━━━ STORED DATA
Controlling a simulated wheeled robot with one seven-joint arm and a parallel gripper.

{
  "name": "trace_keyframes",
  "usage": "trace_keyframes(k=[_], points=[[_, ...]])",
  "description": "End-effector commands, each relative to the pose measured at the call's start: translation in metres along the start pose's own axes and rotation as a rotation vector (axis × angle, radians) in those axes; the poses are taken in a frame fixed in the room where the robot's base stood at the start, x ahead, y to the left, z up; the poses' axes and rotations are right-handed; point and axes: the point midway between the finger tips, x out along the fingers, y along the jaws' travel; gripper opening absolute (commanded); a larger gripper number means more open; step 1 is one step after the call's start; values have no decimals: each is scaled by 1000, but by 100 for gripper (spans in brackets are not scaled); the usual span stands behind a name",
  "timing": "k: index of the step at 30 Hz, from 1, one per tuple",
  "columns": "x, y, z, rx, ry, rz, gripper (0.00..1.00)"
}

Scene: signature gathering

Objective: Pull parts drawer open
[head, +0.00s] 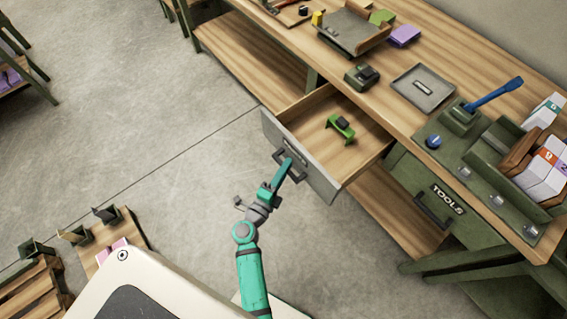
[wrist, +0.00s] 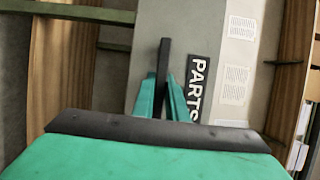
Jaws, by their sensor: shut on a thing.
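The parts drawer (head: 352,132) is pulled out from under the workbench in the head view, with its wooden inside showing. Its grey front faces my arm, and a dark handle (head: 297,170) sits on that front. My gripper (head: 285,171) is at the handle and shut on it. In the wrist view the teal fingers (wrist: 162,95) close around the dark handle bar (wrist: 163,62), beside the PARTS label (wrist: 198,88) on the drawer front. A green object with a dark part (head: 341,127) lies inside the drawer.
The workbench top (head: 390,70) carries a grey tray (head: 422,88), a dark device (head: 361,76) and a panel with a blue lever (head: 492,95). A closed TOOLS drawer (head: 440,205) is to the right. The floor (head: 150,120) left of the drawer is clear.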

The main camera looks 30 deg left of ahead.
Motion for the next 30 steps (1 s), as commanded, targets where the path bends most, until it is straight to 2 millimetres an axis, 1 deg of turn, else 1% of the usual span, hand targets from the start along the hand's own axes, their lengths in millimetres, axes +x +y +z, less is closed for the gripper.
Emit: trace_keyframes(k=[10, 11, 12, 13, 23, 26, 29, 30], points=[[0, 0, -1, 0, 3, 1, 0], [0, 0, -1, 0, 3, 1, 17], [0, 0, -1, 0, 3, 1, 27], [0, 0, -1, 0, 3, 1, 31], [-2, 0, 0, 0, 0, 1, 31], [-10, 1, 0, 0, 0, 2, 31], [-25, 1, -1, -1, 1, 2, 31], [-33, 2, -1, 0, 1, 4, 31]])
━━━━━━
Write out each line of the data that holds the string "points".

_SOLUTION FOR THIS EXERCISE_
  "usage": "trace_keyframes(k=[_], points=[[_, ...]])",
Emit: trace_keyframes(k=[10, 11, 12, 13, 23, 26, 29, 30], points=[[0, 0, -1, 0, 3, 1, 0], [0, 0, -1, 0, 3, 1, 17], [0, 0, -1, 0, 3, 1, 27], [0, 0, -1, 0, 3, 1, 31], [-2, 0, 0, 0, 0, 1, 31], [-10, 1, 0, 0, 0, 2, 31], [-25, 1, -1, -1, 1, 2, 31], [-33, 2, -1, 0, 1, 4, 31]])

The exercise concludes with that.